++++ Items ++++
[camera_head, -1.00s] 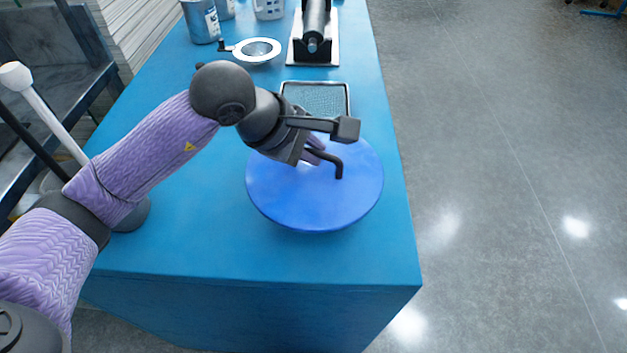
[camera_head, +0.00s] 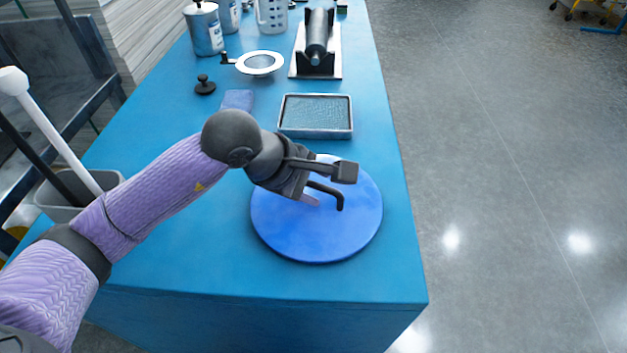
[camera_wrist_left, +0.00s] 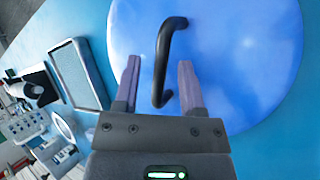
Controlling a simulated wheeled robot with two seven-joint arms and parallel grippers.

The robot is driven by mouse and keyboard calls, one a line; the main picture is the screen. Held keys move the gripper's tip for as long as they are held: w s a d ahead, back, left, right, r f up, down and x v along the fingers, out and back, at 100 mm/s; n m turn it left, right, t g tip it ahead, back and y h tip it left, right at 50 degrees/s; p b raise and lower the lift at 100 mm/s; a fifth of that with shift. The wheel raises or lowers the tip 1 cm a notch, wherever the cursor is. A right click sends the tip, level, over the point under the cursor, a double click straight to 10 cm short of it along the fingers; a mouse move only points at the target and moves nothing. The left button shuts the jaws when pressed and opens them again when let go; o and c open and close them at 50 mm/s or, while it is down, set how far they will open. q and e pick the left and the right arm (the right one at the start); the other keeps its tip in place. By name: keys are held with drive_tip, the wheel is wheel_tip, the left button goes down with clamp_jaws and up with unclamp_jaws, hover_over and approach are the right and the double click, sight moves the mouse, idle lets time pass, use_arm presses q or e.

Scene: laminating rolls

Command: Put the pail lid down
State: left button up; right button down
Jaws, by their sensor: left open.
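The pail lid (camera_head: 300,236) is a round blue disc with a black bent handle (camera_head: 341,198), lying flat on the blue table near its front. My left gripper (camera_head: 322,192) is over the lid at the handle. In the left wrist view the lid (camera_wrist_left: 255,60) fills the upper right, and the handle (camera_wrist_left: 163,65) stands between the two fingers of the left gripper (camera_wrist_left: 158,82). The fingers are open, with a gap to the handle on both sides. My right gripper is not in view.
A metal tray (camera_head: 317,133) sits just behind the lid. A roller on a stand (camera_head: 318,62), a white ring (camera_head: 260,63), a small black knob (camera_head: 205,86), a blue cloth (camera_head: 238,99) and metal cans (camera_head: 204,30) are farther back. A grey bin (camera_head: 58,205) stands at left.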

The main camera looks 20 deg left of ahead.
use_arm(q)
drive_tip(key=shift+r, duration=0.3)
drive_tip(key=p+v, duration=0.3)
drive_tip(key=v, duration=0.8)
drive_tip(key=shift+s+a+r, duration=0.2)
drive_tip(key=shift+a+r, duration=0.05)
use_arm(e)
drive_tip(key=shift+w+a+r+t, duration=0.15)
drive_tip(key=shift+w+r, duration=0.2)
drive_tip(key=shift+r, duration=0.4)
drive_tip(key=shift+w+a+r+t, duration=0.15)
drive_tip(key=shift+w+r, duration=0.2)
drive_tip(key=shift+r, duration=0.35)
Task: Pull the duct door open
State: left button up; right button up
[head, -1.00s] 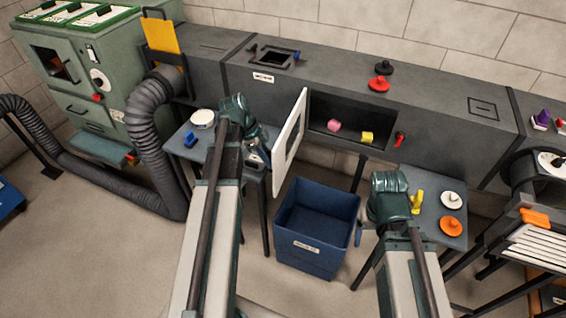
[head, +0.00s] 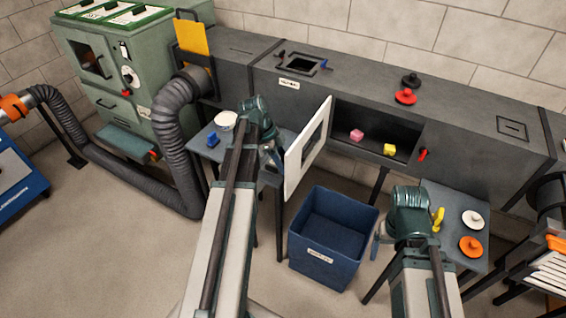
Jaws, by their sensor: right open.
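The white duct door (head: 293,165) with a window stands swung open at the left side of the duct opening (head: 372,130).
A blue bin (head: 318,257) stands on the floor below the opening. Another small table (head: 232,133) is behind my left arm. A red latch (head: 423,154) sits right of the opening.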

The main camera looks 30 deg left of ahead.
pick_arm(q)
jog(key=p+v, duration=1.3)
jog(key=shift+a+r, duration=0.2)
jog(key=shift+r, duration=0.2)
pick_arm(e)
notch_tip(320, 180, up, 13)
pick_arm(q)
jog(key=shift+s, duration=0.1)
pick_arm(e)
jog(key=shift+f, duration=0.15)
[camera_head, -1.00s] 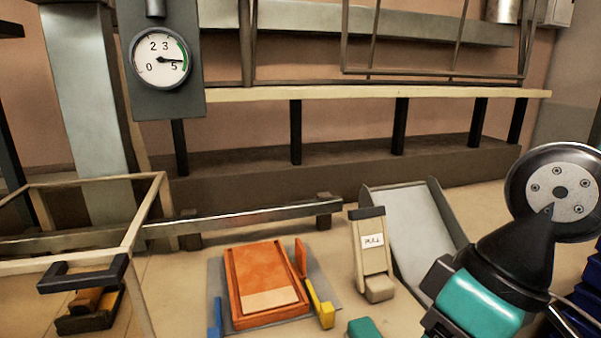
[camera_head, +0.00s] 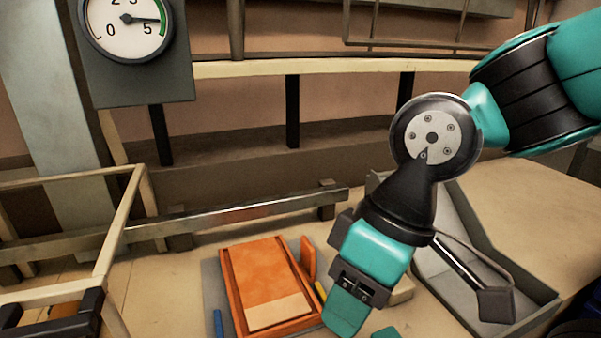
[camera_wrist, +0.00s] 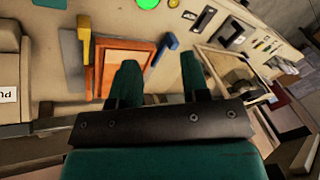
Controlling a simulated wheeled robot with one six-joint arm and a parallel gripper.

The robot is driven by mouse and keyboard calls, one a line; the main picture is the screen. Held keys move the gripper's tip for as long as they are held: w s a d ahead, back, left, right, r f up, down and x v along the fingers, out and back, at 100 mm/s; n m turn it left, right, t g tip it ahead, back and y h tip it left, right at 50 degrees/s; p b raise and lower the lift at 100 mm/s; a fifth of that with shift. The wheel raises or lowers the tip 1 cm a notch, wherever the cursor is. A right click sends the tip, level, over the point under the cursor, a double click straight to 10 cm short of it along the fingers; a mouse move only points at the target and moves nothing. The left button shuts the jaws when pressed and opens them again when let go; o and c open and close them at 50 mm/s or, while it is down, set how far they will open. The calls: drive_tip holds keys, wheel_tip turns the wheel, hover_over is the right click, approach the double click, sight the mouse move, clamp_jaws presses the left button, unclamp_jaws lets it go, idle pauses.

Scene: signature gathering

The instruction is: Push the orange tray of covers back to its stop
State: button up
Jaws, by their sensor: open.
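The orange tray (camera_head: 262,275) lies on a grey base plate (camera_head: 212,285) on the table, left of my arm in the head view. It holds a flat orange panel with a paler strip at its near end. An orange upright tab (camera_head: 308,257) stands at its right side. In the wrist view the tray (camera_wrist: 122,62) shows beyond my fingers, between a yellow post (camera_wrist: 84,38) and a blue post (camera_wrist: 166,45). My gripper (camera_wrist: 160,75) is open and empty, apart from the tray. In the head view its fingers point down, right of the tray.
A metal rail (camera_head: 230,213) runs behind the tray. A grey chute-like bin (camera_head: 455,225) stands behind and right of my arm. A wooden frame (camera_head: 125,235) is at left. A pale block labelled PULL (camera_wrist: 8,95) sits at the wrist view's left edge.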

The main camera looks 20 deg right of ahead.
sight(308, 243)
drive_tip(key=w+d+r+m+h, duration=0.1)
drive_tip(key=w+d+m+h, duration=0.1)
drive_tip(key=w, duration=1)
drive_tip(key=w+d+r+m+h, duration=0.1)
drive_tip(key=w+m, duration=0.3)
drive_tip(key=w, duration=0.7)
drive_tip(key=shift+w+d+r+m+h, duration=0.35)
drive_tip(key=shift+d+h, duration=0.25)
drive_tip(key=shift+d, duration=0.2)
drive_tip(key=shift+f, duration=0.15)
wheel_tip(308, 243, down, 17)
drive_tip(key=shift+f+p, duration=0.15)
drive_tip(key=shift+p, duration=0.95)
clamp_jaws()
++++
» Aim of the exercise
From the data, pick out every line that includes "Scene".

» Written answer
Scene: laminating rolls
Scene: signature gathering

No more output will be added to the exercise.